My mother would be proud because guess what? I have rewritten her pumpkin pie recipe and deemed it 'pumpkin pie italian style'. I have on that recipe the new name of the sweet and condensed milk and the number of tubes, which should be about 3 1/2, as well as the number of grams I needed. I then converted the cup of water to mL, just because I could, even though I do have a few measuring cups. The only other conversions I made were teaspons and the oven temperature, which is roughly 191 degrees celsius rather than 375 degrees fahrenheit. Let's hope the second pie turns out equally as good!

The potato leek soup was fabulous too, even though the heavy cream was different than what I am used to, but hey, that's the adventure in cooking right?

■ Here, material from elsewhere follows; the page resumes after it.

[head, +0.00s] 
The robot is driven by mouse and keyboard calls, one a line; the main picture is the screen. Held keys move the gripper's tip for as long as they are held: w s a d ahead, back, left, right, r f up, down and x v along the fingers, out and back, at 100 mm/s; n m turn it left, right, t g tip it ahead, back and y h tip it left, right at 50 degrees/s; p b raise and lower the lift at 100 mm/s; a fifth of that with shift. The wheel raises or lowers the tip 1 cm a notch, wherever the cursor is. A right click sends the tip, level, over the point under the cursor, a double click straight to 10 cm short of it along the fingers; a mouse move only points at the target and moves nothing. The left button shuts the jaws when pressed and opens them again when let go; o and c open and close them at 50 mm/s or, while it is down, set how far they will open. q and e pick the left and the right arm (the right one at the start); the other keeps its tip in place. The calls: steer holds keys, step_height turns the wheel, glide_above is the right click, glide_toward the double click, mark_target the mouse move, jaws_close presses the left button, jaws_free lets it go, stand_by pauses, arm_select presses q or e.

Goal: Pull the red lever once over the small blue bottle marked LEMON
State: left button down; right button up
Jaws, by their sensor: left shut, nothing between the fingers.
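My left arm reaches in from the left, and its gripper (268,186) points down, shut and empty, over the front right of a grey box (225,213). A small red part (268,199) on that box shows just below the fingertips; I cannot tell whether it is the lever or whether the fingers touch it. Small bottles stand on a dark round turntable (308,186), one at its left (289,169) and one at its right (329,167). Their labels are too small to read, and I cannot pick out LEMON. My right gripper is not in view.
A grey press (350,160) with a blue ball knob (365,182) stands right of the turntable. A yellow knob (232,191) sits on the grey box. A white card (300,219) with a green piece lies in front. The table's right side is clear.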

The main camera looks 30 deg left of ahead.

Thank goodness I have little cheat sheets all around the kitchen to help me in my cooking. My stove is in celsius and therefore I am constantly converting back and forth between celsius and fahrenheit, and due to this, i have a cheat sheet in the cupboard. Thankfully we got a new stove so the gas marks are gone as well. (Gas marks are a European heating system that just has numbers 1-9. Roughly speaking, #4 equated to 350 degrees) . When reading a European recipe I find myself converting measurements too from milliliters to ounces. I will have to thank Pampered Chef for the magnet converter I have hanging in my kitchen because otherwise, i might just give up on cooking altogether!

So two points to remember, 1) brush up on your metric system before traveling over here and 2) cheat sheets are a must!! For your own curiosity, 250mL equates to one cup. It's the small victories that makes cooking all worth it!